Duas das regras que eu e o Rui temos sempre que viajamos são: não utilizar transporte aéreo e, sempre que possível, viajar com a população local. A primeira é fácil de cumprir, basta uma preparação exaustiva prévia e esperar que tudo corra bem. Até hoje, tudo tem corrido conforme o planeado e portanto nunca necessitamos de recorrer ao avião para cumprir nenhum itinerário. A segunda, é mais difícil de cumprir e depende essencialmente da facilidade de transporte nos lugares e das questões de segurança das estradas da Guatemala.
Quando entramos na Guatemala, vindos do Belize, estávamos tão descontraídos que passamos a fronteira na conversa com os guardas fronteiriços (que estavam deliciados por nós sermos portugueses) e não nos pediram para pagar qualquer taxa de entrada, ao contrário do que acontece com a maioria dos viajantes (a quem cobram uma taxa ilegal). Isso deixou-nos confiantes. Como falamos bem espanhol isso poderia ser uma mais-valia e funcionar como um trunfo para nos aproximarmos da população local e criar laços efémeros, mas importantes, com condutores de autocarro, revisores, parceiros de banco de autocarro, taxistas, etc.
Cruzamos a fronteira em Benque Viejo del Carmen – Melchor de Mencos, a cerca de 60 km de El Remate, pelas 17 h. Tínhamos feito o tour à gruta ATM durante o dia e estávamos cansados. Quando chegamos ao lado guatemalteco da fronteira tentamos apanhar um autocarro local para El Remate mas um grupo de homens pediam-nos imenso dinheiro pela viagem e nós brincamos e dissemos “não, obrigado”. O último autocarro que sai da fronteira para El Remate tinha saído às 16 h e, como tal, tínhamos duas hipóteses: ou apanhávamos um autocarro para Flores, que nos deixaria numa povoação a cerca de 4 km e faríamos o resto da viagem a pé ou à boleia, ou apanhávamos um táxi logo ali. Depois de virar as costas aos taxistas que nos pediam quantias exorbitantes pelo trajecto, lá conseguimos um jovem taxista que por 150 Q nos levou até ao nosso destino. Pelo caminho conversamos sobre a vida na Guatemala e percebemos a dificuldade económica que jovens como ele atravessam para criar uma família num país onde 54% da população vive abaixo do limiar de pobreza (menos de um dólar por dia).

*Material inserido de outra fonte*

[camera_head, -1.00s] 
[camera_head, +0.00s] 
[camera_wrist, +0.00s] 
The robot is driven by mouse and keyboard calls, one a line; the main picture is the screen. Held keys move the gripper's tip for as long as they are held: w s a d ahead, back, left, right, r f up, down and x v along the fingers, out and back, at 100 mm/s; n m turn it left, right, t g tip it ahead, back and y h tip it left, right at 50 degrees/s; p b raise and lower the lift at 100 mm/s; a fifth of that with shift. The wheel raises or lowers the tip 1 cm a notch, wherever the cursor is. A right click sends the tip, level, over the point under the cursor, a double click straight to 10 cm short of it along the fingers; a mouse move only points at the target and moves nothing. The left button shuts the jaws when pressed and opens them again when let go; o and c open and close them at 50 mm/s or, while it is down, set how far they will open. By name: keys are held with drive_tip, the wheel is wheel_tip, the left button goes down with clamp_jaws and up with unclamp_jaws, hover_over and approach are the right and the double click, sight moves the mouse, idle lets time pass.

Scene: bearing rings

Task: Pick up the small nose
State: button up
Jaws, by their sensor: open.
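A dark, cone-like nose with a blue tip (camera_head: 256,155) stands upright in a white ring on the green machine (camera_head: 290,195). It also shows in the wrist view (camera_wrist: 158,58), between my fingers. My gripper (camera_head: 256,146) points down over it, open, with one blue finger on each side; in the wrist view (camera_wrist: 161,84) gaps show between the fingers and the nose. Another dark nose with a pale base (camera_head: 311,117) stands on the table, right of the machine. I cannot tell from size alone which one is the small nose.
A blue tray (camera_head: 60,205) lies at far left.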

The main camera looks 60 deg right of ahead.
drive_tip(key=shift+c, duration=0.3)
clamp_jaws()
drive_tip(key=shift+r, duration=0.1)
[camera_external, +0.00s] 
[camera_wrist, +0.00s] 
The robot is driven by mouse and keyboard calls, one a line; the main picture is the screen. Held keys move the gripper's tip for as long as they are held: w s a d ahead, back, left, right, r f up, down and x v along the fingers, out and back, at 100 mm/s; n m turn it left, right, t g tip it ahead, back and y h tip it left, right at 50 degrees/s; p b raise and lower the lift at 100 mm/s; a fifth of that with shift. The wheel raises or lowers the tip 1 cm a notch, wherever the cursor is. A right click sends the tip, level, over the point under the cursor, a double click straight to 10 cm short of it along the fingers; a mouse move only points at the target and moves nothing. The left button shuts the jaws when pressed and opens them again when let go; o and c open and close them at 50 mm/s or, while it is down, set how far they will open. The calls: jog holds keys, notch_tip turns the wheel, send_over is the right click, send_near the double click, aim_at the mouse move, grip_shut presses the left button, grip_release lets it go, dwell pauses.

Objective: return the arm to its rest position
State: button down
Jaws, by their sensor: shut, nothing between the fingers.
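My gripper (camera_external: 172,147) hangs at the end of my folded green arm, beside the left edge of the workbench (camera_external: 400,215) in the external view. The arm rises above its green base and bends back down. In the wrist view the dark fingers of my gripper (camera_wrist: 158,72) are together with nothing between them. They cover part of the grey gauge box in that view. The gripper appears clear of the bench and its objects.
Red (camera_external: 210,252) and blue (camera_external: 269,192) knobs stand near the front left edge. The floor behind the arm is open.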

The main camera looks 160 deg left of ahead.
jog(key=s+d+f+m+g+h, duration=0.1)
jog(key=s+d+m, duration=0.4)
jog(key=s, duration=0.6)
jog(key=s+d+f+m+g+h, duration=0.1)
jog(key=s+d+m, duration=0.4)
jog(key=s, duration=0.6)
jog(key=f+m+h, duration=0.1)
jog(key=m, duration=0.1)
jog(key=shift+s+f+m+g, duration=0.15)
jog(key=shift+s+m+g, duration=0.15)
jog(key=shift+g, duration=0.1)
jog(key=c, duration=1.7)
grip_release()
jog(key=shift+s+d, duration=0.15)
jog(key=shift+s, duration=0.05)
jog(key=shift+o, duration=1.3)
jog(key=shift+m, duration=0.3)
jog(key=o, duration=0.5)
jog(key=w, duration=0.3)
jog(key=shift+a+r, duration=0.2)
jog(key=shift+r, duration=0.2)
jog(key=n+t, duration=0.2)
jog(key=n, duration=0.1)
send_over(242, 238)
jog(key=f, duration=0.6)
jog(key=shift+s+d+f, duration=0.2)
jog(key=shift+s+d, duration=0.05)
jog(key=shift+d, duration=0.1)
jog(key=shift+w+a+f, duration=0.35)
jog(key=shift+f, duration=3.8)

Nesse dia não usamos transporte local, nem no dia seguinte em que fomos a Tikalàs 5.30 h da manhã e regressamos de shuttle turístico a Floresao final do dia. Depois de passar um dia em Flores o nosso destino era Semuc Champey, perto da aldeia de Langquin, e quando percebemos que usando transporte público iríamos demorar uma eternidade para lá chegar voltamos a optar por um shuttle turístico. Nessas viagens pelas estradas da Guatemala sentimos que estávamos a distanciar-nos do país. Estávamos a atravessar a Guatemala e não estávamos a conhecer o país. Fazíamos quilómetros mas eles não se traduziam em aprendizagem. Estávamos a cumprir o nosso roteiro mas não nos sentíamos recompensados.

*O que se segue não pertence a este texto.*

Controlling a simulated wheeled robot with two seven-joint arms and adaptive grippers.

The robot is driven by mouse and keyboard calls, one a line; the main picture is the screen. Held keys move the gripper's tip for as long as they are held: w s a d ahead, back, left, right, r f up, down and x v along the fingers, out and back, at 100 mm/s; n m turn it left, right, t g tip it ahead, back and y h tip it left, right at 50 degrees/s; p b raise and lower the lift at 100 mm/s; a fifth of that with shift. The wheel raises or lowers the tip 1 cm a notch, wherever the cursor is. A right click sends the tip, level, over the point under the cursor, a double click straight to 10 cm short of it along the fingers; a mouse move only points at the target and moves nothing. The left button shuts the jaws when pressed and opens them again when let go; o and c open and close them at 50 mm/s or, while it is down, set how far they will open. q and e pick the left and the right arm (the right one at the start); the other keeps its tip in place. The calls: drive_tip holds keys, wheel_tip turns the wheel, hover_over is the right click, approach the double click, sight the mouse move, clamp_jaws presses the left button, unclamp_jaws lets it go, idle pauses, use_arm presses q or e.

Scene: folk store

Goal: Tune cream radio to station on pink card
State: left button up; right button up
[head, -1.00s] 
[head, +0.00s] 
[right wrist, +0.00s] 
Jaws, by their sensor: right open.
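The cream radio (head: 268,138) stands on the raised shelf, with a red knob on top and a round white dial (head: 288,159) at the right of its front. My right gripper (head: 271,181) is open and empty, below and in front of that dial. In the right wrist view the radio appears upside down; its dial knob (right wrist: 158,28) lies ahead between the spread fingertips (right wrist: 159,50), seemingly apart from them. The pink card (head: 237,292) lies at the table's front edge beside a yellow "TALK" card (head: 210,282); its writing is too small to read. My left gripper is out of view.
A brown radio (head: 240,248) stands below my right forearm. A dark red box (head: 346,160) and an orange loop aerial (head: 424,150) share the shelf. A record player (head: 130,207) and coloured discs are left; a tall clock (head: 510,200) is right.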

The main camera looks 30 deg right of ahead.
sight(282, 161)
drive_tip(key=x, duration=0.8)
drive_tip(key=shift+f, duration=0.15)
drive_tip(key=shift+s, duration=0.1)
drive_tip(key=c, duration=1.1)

Foi em Langquin que decidimos que iríamos privilegiar o transporte local. Começamos por dizer “não” aos tours organizados a Semuc Champey e optamos por apanhar uma carrinha de caixa-aberta para fazer o percurso de ida e volta. Mas, isso seria apenas o início da nossa aventura pelas estradas da Guatemala. Em Langquin, apanhamos um micro para Cobán, a cerca de três horas. Um “amigo” condutor de tuk-tuk arranjou-nos os dois últimos lugares sentados para uma viagem em estrada de terra batida serpenteando montanhas e floresta. Depois de nós entrarmos, o micro continuou a encher, algumas pessoas sentavam-se quase no nosso colo outras amontoavam-se no tejadilho. O micro parava a cada quilómetro percorrido mas havia sempre espaço para mais um nestas estradas da Guatemala. Quando chegamos a Cobán não fazíamos ideia onde estávamos. Começamos a caminhar em direcção ao centro de Cobán e com a ajuda da população lá nos orientamos.

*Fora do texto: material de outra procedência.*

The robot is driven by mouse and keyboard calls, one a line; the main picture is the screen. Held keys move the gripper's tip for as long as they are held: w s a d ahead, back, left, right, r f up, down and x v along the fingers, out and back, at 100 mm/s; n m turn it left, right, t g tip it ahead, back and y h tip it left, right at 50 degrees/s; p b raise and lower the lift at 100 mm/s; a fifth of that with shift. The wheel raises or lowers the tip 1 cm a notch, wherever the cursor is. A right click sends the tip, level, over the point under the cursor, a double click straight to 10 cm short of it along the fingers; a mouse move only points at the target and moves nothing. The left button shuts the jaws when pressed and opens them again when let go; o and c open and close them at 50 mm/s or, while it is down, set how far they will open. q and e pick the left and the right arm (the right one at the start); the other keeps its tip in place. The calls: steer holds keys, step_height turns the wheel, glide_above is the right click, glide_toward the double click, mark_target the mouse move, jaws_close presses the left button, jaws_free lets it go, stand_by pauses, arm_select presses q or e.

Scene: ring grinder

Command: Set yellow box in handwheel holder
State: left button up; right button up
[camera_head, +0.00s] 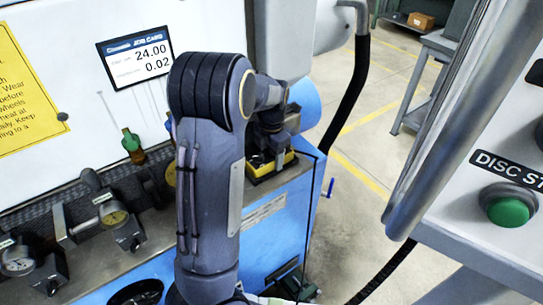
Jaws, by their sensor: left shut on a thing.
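My left arm comes up through the middle of the picture and bends over to the right. My left gripper (268,143) points down at the right end of the grey ledge, above the yellow box (283,162). It is shut on the box. The box sits low against the ledge top, with dark parts around and inside it; the gripper and wrist hide much of it. I cannot tell the handwheel holder apart from these dark parts, or whether the box rests fully in it. My right gripper is not in view.
Dial gauges (115,217) and a green-topped bottle (132,142) stand on the ledge at left. A black hose (350,100) hangs behind the gripper. A grey panel with a green button (508,211) and a thick metal bar (450,110) fill the right side. Open floor lies between.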

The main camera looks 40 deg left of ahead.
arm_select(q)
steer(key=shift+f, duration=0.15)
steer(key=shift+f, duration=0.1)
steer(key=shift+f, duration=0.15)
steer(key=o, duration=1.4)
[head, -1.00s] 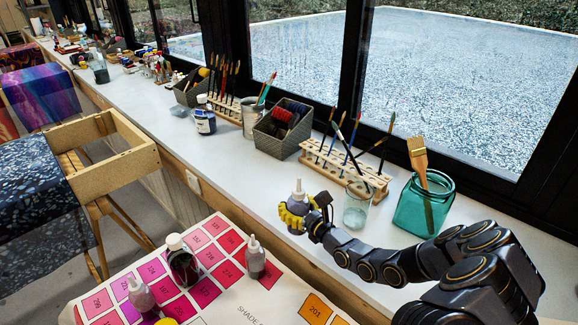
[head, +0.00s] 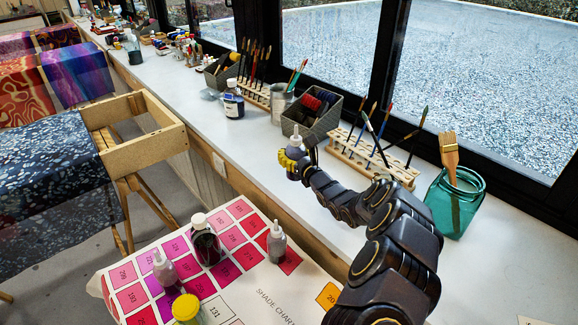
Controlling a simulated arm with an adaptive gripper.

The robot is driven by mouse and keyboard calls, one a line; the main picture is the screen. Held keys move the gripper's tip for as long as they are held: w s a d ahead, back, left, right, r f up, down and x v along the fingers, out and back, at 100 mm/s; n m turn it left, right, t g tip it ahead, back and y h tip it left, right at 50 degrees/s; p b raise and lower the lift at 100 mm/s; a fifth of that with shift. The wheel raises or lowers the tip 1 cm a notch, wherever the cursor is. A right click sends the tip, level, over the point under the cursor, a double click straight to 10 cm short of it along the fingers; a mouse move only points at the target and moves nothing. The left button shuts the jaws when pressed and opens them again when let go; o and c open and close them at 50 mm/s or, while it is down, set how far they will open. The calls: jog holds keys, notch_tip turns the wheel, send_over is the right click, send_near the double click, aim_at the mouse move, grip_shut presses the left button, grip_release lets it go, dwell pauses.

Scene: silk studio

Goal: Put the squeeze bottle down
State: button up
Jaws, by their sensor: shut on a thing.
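My gripper (head: 291,161) is shut on a small squeeze bottle (head: 296,141) with a pale nozzle. It holds the bottle upright over the white counter (head: 238,155), in front of the brush rack and the grey basket. I cannot tell whether the bottle's base touches the counter. The gripper's yellow fingers hide part of the bottle. Other squeeze bottles stand on the shade chart: one at its right (head: 276,243) and one at its left (head: 165,268).
A wooden brush rack (head: 372,160), a grey basket (head: 312,122), a metal can (head: 282,104) and a dark-blue bottle (head: 233,100) stand nearby. A teal jar (head: 455,203) is at right. A capped dark bottle (head: 205,240) stands on the shade chart (head: 238,288). The counter left of my gripper is bare.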

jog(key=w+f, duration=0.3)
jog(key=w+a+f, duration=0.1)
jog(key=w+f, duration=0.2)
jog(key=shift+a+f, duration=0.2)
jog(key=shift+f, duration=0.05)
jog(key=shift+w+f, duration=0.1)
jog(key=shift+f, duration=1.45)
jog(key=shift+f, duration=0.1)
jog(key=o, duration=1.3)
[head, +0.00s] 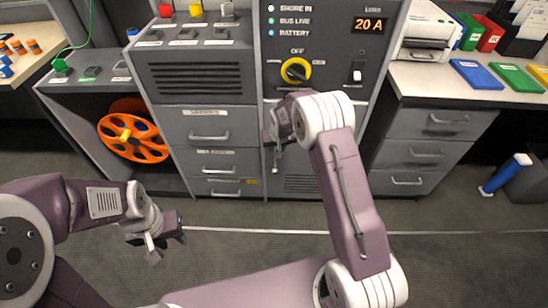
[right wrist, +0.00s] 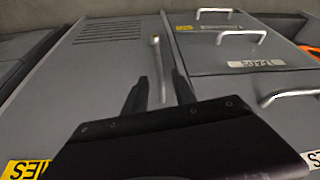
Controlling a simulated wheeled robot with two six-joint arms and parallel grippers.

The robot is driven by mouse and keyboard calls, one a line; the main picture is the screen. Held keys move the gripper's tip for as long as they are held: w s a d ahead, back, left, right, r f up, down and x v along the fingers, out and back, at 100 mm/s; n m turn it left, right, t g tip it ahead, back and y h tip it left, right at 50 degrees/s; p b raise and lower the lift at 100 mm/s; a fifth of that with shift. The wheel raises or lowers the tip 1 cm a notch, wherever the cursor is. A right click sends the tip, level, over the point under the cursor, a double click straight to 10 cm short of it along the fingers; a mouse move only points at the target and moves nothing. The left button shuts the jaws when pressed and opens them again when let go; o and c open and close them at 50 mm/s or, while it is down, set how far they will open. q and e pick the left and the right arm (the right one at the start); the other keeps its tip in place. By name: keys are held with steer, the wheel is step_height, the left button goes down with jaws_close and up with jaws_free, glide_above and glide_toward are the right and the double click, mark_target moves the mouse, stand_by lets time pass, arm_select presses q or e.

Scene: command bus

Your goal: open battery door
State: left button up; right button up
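The battery door (head: 300,185) is a grey cabinet panel with vent slots below the rotary switch. It looks flush with the cabinet. It fills the left of the right wrist view (right wrist: 95,75), with part of a yellow label (right wrist: 27,169) at the lower left. Its upright silver bar handle (right wrist: 157,68) lies between my right gripper's two dark fingers (right wrist: 160,90). The fingers are apart, with a gap on each side of the bar. In the head view my right gripper (head: 274,142) is at the door's left side, partly hidden by its wrist. My left gripper (head: 165,246) is open and empty, low over the floor.
Drawers with bar handles (head: 210,137) stand left of the door, and more drawers (head: 425,153) stand on the right. An orange cable reel (head: 133,130) sits in the left bay. The floor before the door is clear.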

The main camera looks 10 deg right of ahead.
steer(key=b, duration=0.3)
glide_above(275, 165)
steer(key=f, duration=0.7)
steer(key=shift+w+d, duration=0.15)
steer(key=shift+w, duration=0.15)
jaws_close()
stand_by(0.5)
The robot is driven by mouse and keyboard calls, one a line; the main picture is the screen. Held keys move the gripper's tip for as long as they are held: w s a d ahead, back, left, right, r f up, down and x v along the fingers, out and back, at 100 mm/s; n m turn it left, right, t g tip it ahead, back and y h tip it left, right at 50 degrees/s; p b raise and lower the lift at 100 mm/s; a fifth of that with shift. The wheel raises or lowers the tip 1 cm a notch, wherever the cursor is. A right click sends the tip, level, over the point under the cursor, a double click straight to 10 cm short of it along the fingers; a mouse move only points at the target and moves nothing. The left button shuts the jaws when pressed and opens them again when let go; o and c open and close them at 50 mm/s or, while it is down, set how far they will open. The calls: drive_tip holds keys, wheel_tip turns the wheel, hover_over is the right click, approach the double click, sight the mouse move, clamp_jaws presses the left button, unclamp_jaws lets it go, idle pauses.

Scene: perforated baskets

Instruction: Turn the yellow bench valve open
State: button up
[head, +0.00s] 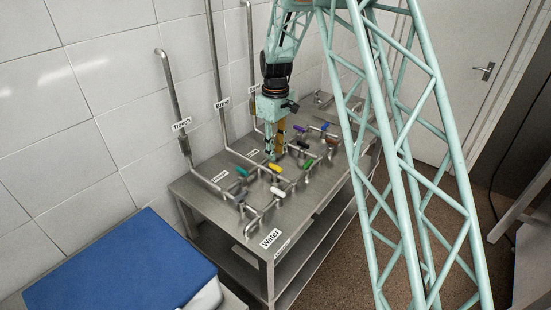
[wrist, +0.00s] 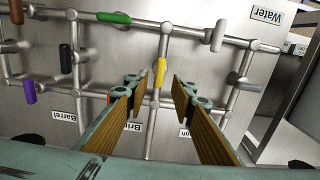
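The yellow valve handle (head: 275,169) is on the pipework on the steel bench top, close to my gripper. In the wrist view, the yellow handle (wrist: 159,69) lies roughly along a pipe and appears between the tips of my two fingers. My gripper (head: 271,155) points down over the bench, just behind the yellow handle in the head view. In the wrist view, my gripper (wrist: 168,78) is open, with a clear gap between its wood-coloured finger pads. I cannot tell whether either finger touches the handle.
A white handle (head: 278,191), a green handle (wrist: 114,18) and a black handle (wrist: 66,58) sit on nearby pipes. Upright pipes rise along the tiled wall behind the steel bench (head: 222,222). A blue-topped block (head: 125,265) stands at the front left.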

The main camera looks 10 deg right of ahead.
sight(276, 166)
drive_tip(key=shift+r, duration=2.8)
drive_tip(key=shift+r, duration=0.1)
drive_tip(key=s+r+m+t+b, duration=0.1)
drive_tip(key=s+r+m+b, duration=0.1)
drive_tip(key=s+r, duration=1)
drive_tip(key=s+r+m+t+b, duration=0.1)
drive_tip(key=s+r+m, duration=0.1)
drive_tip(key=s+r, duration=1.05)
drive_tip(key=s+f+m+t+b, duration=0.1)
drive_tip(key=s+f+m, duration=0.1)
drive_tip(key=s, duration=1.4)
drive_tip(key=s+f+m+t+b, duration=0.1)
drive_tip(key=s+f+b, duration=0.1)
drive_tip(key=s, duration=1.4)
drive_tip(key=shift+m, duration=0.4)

Só tínhamos vindo a Cobán porque queríamos muito atravessar a região das montanhas na Guatemala. Apesar do guia da Lonely Planet desaconselhar esta viagem nas estradas da Guatemala, quer porque a estrada está praticamente intransitável, quer por questões de segurança, decidimos que queríamos fazê-lo. Tínhamos dois dias para fazer esta travessia e estávamos empenhados em fazê-la. O nosso objectivo era chegar a Quetzaltenango desde Cobán. Começamos a indagar junto do hotel Casa de Ancuña como poderíamos apanhar transporte público. A resposta foi “não sei”. Fomos a uma agência de tours que prontamente nos desaconselhou a fazer a viagem. Demasiado perigoso, demasiado lento, demasiadas ligações, nunca conseguiríamos fazê-lo no tempo previsto. Muitos demasiados para o nosso gosto. No entanto, se estivéssemos interessados poderiam-nos alugar um carro com motorista, por 180€, para a dita viagem. Seria, segundo eles, rápido e seguro. Esta conversa serviu, no entanto, para percebermos que iria haver o mercado semanal daqui a um dia, numa das cidades que ficava a meio do percurso, Chichicastenango. Ficamos muito interessados pois tratava-se de um mercado indígena numa aldeia maia. Eu e o Rui olhamos um para o outro e dissemos “vamos lá”! Se o roteiro já estava apertado ficou naquele momento completamente apinhado. Decidimos que os nossos dois dias teriam que dar para chegar a Chichicastenango desde Cobán num dia, ver o mercado no dia seguinte e nessa mesma tarde viajar para Quetzaltenango. Aos olhos do rapaz da agência parecia impossível. Garantiu-nos que não chegaríamos a tempo do mercado, mas desejou-nos boa sorte. Era hora de voltarmos às estradas da Guatemala!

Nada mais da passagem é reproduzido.